The first theory to be explored in the paper is called expectancy theory. This theory has been first introduced by Victor Vroom, the Professor of Yale University. In 1964 Vroom noted that the workers are likely to show better results when they expect to receive a certain reward (Neck, Lattimer and Houghton 348). The final reward serves as a strong motivational factor that keeps the workers going until they reach the desired goal. Expectancy theory works under a condition that the final reward for the employees is truly desired. This is why the managers setting certain goals and assigning rewards for them need to think through about the kinds of benefits would be preferred by the workers the most. The reward needs to be timely, besides, it has to be sufficient and desired. For example, when an employer asks the workers to double their efforts and increase their performance by fifty per cent, and then establishes a small bonus as a final reward, this opportunity is likely to be ignored by the workers who would not want to do exceptionally hard work and then receive an insufficient reward.
In such cases the reward is simply not worth the effort required from the employees. Moreover, the final goal needs to be reachable. To perform successfully, the workers need to have an idea what has to be done for the achievement of the final goal. This way, when the goal seems too unrealistic, the employees would not be likely to risk working extremely hard and then getting nothing in the end. The manager using the expectancy theory needs to know their employees, their existing level of motivation and what exactly would be a good stimulus for them to improve their performance and start to actively pursue the final goal.

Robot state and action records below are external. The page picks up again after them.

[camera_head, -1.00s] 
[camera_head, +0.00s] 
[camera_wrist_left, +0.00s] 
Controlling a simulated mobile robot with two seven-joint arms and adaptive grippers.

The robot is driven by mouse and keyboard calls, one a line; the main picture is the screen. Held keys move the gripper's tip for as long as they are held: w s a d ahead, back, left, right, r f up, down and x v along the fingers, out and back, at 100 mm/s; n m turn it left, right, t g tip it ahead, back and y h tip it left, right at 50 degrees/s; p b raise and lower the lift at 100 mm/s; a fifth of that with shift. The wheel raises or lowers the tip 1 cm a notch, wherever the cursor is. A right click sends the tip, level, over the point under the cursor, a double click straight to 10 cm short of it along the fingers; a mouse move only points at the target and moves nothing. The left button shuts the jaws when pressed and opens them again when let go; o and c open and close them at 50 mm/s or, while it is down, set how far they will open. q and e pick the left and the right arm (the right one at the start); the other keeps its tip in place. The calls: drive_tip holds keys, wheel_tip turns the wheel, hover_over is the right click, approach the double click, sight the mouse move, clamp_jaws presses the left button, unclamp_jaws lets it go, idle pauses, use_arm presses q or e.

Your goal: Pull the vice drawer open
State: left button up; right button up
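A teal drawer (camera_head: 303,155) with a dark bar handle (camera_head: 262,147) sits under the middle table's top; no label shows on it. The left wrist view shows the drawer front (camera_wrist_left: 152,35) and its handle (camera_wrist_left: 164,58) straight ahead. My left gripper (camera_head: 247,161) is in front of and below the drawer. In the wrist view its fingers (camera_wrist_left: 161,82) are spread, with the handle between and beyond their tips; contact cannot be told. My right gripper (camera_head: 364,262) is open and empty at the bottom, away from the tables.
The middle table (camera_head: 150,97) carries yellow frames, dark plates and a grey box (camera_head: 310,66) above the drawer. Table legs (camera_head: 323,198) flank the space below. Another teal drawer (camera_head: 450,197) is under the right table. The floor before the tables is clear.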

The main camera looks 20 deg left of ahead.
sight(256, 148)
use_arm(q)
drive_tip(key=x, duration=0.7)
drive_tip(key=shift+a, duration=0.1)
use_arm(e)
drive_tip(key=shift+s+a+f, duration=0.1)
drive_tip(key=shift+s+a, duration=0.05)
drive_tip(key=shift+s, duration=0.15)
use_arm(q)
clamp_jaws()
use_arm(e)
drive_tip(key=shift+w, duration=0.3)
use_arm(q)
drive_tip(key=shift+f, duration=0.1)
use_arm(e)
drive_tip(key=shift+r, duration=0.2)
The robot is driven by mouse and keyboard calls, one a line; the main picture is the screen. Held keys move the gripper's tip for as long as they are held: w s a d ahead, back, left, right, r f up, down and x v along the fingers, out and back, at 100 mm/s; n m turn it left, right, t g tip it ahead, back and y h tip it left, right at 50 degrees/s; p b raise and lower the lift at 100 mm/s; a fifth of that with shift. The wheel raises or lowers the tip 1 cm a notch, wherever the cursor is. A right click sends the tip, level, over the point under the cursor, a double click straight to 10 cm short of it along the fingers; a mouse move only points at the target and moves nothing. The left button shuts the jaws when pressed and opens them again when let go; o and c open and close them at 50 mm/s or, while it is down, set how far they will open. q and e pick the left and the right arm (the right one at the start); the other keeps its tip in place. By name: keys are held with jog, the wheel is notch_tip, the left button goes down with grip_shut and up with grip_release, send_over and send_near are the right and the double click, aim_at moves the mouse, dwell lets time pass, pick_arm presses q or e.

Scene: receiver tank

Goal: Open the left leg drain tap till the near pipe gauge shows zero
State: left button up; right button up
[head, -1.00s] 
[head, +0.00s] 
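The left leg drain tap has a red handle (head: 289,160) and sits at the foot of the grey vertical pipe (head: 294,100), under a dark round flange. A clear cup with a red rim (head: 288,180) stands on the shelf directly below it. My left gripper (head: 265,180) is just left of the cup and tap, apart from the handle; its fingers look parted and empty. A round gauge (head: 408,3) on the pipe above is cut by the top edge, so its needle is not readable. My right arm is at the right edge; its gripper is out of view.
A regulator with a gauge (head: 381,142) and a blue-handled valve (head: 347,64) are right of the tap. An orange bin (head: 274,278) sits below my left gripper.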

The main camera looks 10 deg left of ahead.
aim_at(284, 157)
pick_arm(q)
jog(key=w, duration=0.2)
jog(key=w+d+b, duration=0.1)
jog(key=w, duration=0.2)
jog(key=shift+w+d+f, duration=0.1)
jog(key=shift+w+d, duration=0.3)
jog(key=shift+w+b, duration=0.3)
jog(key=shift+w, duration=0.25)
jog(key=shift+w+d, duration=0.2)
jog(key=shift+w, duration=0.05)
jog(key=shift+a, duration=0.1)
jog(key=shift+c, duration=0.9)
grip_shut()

In the excerpt from “3rd Rock from the Sun” Dick Solomon’s first interaction with the waitress could be studied from the point of view of expectancy theory. Trying to establish rules from the very beginning, Dick makes an attempt to rationalize the process of tipping and to make it as fair as possible, according to his idea. He explains the rules to the waitress, yet the oral language he employs is rather ineffective because Dick positions himself as a person superior to the waitress. Dick says, “Every time you please me, you will see the pile grow (Pourbakhtiar). This way, Dick and the waitress are not equal partners engaging into a mutual reciprocity where the waitress provides services, and the customer provides a reward. The wording Dick employs demonstrates the inferiority of the waitress, as if she is Solomon’s servant and is to please him and be on her best behavior, while he gets to evaluate the quality of her job just because he is the owner of the pile of one-dollar bills representing her potential tip. As a result, the waitress’s need for respect is not fulfilled from the very beginning, which makes the monetary motivation Dick establishes look like a mix of a disciplinary measure and an open criticism on her performance, instead of being a desired reward. If this happened at an actual workplace where Solomon was an employer and the waitress – an employee, this would have worked as a negative motivation. Yet, in the video case, Dick is the customer of the waitress, and this puts him in a position where he has no right to humiliate her just because she is the service deliverer.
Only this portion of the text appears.